Ludicrous Processing Mode

You can configure Transformer to run a pipeline in ludicrous processing mode.

When running a pipeline in ludicrous processing mode, Transformer leverages Spark's ability to perform predicate and filter pushdown to optimize queries. In ludicrous mode, Spark evaluates the processing configured across the pipeline and optimizes the query so that unnecessary data is not read. The pipeline processing can similarly be merged or reordered for peak efficiency, so the processing does not follow the stage-by-stage description in the pipeline canvas. This generally results in improved pipeline performance, but stage-related statistics are naturally unavailable.

In standard processing mode, Transformer also attempts to optimize queries, but not as aggressively as in ludicrous mode. Also, pipeline processing occurs essentially as specified in the pipeline, with data passing from stage to stage as processing completes.

For example, say you build the following batch pipeline to read all transactions and use a Filter transformation to remove all non-European Union transactions.

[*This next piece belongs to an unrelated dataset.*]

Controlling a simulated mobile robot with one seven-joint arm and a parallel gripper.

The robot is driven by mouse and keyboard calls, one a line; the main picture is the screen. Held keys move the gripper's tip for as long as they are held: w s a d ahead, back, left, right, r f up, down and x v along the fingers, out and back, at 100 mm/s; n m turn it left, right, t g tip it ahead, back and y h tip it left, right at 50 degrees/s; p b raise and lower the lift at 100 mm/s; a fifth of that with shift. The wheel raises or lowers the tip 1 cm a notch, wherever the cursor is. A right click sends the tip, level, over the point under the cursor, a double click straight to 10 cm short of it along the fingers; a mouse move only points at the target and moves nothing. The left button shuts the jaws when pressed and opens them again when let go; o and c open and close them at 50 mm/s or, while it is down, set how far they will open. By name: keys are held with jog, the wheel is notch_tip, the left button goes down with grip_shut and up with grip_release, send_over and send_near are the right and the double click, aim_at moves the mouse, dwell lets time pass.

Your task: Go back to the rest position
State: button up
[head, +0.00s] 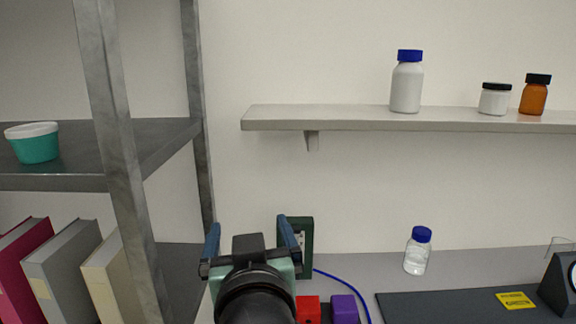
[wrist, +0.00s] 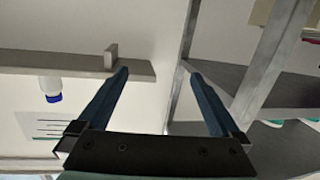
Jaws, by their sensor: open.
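My gripper (head: 246,240) is in the lower middle of the head view, in front of the wall and bench. Its two blue fingers are spread apart with nothing between them. In the wrist view, my gripper (wrist: 157,80) is also open and empty. That view looks upside down, with the wall shelf (wrist: 70,64) on the left and the metal rack (wrist: 262,75) on the right. Neither finger visibly holds anything.
The metal rack (head: 125,160) stands close on the left with a teal tub (head: 36,148) and binders (head: 68,270). The wall shelf (head: 300,118) carries several bottles. A clear bottle (head: 417,255), red block (head: 308,308), purple block (head: 344,308) and dark mat (head: 450,306) are on the bench.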

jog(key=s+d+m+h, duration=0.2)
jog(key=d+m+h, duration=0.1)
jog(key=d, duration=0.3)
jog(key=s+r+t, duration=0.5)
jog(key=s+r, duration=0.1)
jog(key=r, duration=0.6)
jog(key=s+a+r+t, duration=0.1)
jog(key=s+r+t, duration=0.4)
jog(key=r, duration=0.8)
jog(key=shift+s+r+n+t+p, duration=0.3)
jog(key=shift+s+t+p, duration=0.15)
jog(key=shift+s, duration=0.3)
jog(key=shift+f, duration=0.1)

Then, a Stream Selector passes transactions for sales and returns to different processing streams while dropping even-exchange transactions.

In standard mode, Transformer can include some pushdown optimization when reading from the origin system. Then, it performs the processing specified in the Filter processor, then the processing in the Stream Selector, and so on, through all stages until the data is written to destination systems.

In ludicrous mode, instead of passing data through the pipeline stage-by-stage, Transformer pushes the filtering performed by the Filter, Stream Selector, and Trash stages down to the initial read of source data. As a result, Transformer only reads the data that is used for pipeline processing – EU sales and return data – then performs the required processing. This can vastly improve pipeline performance.

To enable ludicrous mode, select the Enable Ludicrous Mode property on the General tab of pipeline properties.

Caching Support

Ludicrous mode honors all caching configured within the pipeline. However, note that enabling caching may limit the optimization that ludicrous mode would otherwise perform.

For more information about caching, see Caching Data.

Statistics

Since ludicrous mode does not perform typical stage-by-stage pipeline processing, by default, this mode provides only pipeline output statistics when you monitor a pipeline. The output record count displays in the Record Count chart for the pipeline.

You can configure a ludicrous mode pipeline to provide pipeline input statistics. When enabled, pipeline input statistics display in the Record Count chart for the pipeline. Related statistics also display for the origin.

Note: For data formats that do not include metrics in the metadata, such as Avro, CSV, and JSON, Transformer must re-read origin data to generate the input statistics. This can slow pipeline performance.

To generate pipeline input statistics, select the Collect Input Metrics property on the General tab of pipeline properties.

Do not use ludicrous mode when you require stage-level statistics.